=== Goal ===
Each line of the listing must be transcribed exactly, except for the images, which should be excluded.

=== Data extract ===
----------
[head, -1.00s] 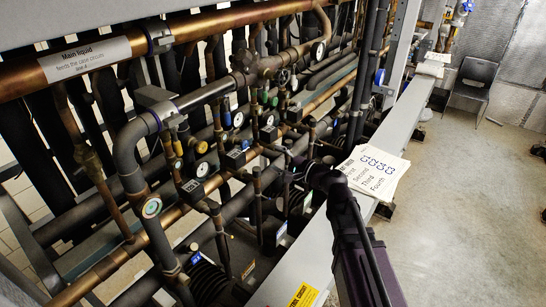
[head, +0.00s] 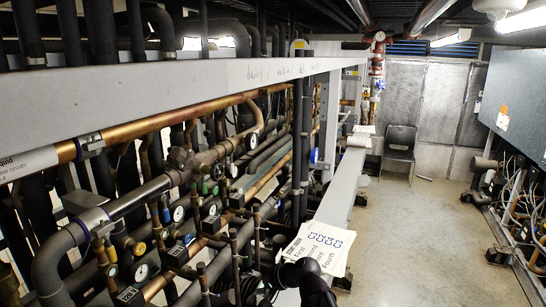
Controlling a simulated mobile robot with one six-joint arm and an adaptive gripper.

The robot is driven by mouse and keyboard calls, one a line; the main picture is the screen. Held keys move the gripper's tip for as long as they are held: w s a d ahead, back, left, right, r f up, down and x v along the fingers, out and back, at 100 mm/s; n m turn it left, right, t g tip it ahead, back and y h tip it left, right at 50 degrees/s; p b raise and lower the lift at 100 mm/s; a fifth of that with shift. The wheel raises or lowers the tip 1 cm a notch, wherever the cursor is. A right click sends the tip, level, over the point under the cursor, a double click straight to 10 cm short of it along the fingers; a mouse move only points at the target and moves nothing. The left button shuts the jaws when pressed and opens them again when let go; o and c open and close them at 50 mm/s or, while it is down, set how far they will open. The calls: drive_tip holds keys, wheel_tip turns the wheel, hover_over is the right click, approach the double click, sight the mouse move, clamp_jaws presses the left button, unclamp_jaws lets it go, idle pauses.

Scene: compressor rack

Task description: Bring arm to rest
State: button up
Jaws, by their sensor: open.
----------
=== Task answer ===
[head, -1.00s] 
[head, +0.00s] 
Controlling a simulated mobile robot with one six-joint arm and an adaptive gripper.

The robot is driven by mouse and keyboard calls, one a line; the main picture is the screen. Held keys move the gripper's tip for as long as they are held: w s a d ahead, back, left, right, r f up, down and x v along the fingers, out and back, at 100 mm/s; n m turn it left, right, t g tip it ahead, back and y h tip it left, right at 50 degrees/s; p b raise and lower the lift at 100 mm/s; a fifth of that with shift. The wheel raises or lowers the tip 1 cm a notch, wherever the cursor is. A right click sends the tip, level, over the point under the cursor, a double click straight to 10 cm short of it along the fingers; a mouse move only points at the target and moves nothing. The left button shuts the jaws when pressed and opens them again when let go; o and c open and close them at 50 mm/s or, while it is down, set how far they will open. The calls: drive_tip holds keys, wheel_tip turns the wheel, hover_over is the right click, approach the double click, sight the mouse move, clamp_jaws presses the left button, unclamp_jaws lets it go, idle pauses.

Scene: compressor rack

Task description: Bring arm to rest
State: button up
Jaws, by their sensor: open.

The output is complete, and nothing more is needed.